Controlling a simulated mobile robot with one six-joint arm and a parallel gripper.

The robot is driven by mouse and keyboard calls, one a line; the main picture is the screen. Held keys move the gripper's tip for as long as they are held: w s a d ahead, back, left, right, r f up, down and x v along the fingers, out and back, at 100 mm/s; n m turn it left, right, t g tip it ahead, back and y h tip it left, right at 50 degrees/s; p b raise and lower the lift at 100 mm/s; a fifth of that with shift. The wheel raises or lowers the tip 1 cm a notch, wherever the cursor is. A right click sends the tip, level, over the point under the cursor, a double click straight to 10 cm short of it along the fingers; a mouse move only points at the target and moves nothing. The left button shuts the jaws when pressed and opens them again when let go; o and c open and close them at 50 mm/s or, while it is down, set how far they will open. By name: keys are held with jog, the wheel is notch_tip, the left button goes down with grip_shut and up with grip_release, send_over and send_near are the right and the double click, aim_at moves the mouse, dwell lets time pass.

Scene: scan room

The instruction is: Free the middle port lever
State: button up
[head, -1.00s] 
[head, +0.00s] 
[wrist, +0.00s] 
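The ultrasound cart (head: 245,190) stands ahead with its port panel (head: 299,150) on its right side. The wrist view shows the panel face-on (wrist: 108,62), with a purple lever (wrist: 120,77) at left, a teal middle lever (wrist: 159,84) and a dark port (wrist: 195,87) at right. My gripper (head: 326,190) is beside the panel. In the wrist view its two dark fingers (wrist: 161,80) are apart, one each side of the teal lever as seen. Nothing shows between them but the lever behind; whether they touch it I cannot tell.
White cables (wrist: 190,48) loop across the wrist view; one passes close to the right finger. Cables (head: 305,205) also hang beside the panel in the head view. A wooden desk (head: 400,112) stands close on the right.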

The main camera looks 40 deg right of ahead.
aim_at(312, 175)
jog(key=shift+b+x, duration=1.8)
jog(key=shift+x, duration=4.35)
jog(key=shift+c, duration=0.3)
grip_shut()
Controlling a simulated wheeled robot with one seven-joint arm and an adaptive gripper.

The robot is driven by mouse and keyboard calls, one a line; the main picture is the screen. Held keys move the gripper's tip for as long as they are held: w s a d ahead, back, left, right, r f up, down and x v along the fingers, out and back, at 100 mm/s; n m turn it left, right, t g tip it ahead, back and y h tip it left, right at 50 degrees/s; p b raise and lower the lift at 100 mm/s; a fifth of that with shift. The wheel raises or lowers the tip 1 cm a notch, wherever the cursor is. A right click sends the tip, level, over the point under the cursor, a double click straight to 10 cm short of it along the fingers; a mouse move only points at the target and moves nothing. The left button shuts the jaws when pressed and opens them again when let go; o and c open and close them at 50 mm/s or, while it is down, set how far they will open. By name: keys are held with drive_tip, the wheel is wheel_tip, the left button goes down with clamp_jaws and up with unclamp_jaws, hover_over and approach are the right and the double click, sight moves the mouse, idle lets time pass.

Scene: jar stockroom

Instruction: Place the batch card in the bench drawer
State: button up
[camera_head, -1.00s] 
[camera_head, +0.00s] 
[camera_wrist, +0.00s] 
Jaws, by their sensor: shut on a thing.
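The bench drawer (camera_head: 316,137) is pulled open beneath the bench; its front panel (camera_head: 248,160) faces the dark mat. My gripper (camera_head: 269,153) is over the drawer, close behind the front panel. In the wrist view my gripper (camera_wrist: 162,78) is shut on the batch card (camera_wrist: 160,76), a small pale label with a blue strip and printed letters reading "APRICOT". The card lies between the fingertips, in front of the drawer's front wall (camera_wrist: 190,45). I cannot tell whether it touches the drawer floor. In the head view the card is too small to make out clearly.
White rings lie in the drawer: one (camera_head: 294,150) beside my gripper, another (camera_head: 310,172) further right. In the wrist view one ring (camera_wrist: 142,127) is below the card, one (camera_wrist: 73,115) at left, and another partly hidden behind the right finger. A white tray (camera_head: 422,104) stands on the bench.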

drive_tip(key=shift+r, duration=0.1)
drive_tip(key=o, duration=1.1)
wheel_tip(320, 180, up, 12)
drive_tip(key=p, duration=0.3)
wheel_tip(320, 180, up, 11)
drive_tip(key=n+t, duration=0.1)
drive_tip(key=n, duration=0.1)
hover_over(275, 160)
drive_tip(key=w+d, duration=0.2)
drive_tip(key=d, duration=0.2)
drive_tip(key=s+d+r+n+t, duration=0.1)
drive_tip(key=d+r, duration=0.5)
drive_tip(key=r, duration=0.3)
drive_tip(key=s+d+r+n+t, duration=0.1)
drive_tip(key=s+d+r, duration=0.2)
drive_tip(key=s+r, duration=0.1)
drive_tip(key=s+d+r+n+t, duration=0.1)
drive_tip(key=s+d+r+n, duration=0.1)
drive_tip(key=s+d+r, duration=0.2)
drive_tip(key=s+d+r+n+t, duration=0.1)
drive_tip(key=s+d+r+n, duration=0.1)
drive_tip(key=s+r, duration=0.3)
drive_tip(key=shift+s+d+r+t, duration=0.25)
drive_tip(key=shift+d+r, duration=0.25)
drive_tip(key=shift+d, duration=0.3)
---
=== Task ===
Which lines contain the word "Controlling"? Return each of them.

=== Result of this exercise ===
Controlling a simulated mobile robot with one six-joint arm and a parallel gripper.
Controlling a simulated wheeled robot with one seven-joint arm and an adaptive gripper.

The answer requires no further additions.